*Data to process*.
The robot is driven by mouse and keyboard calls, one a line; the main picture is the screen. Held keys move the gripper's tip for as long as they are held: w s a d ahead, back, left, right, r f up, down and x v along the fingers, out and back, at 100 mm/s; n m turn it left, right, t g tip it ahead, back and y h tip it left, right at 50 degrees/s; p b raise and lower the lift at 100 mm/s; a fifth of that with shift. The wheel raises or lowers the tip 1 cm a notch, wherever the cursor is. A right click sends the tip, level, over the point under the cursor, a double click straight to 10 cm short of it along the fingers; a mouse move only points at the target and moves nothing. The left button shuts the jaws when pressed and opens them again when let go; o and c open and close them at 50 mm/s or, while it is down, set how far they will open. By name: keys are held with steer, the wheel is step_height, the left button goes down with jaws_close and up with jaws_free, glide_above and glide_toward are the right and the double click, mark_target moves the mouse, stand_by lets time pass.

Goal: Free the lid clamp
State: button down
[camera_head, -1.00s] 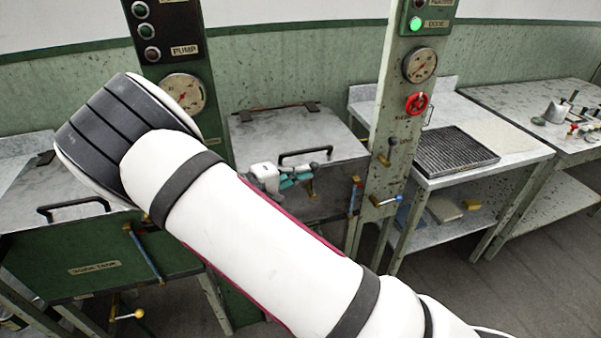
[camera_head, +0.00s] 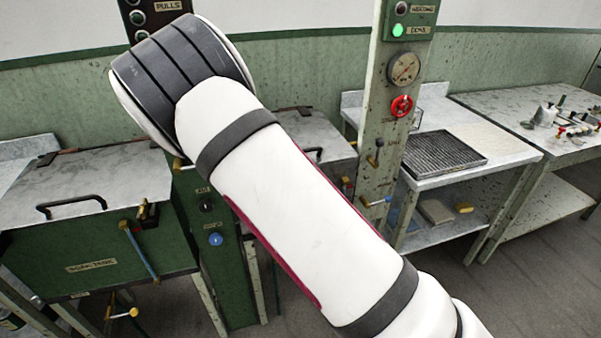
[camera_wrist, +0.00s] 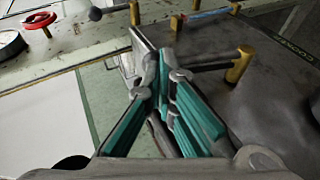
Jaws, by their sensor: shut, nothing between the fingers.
==
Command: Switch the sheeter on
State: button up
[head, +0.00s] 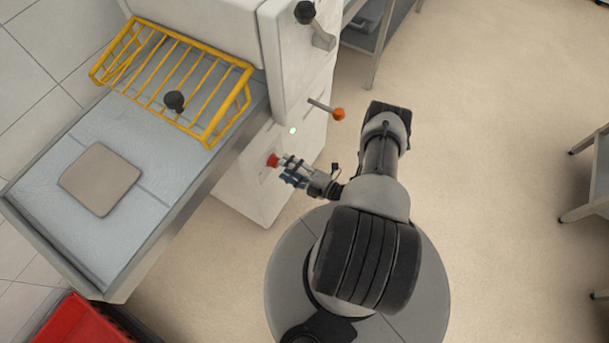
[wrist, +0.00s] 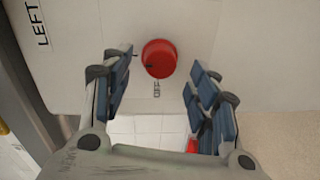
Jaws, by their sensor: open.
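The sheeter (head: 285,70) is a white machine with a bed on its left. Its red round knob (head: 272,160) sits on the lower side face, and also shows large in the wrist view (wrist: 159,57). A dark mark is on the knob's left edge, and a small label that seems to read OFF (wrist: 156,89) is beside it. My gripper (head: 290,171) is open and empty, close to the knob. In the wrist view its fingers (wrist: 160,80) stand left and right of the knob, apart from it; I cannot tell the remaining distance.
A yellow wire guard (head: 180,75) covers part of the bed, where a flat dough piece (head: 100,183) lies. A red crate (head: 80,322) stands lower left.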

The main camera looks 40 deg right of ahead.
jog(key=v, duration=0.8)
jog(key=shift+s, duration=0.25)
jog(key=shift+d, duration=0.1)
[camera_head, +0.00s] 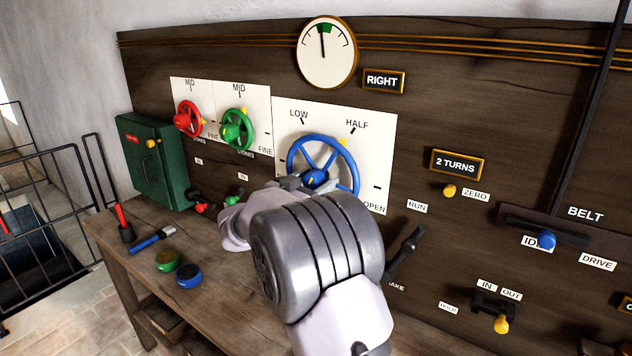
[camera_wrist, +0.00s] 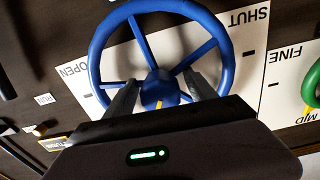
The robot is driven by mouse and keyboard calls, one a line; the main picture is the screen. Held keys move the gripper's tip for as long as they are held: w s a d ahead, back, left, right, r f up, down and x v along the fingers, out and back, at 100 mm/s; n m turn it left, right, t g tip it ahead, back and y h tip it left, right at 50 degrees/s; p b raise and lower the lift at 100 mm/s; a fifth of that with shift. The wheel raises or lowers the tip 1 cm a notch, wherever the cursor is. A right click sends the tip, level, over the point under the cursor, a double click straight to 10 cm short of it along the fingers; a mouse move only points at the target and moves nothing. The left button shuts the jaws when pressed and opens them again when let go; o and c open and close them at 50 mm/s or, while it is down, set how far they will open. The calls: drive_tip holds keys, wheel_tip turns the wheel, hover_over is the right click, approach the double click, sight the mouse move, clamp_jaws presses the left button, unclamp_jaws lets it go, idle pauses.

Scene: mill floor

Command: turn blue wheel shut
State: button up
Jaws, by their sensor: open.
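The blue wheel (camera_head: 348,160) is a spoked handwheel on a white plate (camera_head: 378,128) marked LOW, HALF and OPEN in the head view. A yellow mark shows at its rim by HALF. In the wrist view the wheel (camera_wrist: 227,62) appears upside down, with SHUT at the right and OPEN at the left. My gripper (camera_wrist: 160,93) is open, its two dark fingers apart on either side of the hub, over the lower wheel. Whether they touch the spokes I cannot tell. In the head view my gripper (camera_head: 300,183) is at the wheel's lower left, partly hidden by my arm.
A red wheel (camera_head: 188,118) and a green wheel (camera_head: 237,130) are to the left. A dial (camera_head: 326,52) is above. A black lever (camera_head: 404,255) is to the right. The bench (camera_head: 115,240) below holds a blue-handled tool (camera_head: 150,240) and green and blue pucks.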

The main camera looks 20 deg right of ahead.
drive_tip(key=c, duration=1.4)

*Do this*. Go back to the listing above and reproduce, exactly, the stretch from the line bearing "lets time pass." through the line bearing "Jaws, by their sensor: shut, nothing", without its pictures.

*The answer*.
The robot is driven by mouse and keyboard calls, one a line; the main picture is the screen. Held keys move the gripper's tip for as long as they are held: w s a d ahead, back, left, right, r f up, down and x v along the fingers, out and back, at 100 mm/s; n m turn it left, right, t g tip it ahead, back and y h tip it left, right at 50 degrees/s; p b raise and lower the lift at 100 mm/s; a fifth of that with shift. The wheel raises or lowers the tip 1 cm a notch, wherever the cursor is. A right click sends the tip, level, over the point under the cursor, a double click straight to 10 cm short of it along the fingers; a mouse move only points at the target and moves nothing. The left button shuts the jaws when pressed and opens them again when let go; o and c open and close them at 50 mm/s or, while it is down, set how far they will open. By name: keys are held with steer, the wheel is step_height, the left button goes down with jaws_close and up with jaws_free, glide_above and glide_toward are the right and the double click, mark_target moves the mouse, stand_by lets time pass.

Goal: Free the lid clamp
State: button down
[camera_head, -1.00s] 
[camera_head, +0.00s] 
[camera_wrist, +0.00s] 
Jaws, by their sensor: shut, nothing between the fingers.

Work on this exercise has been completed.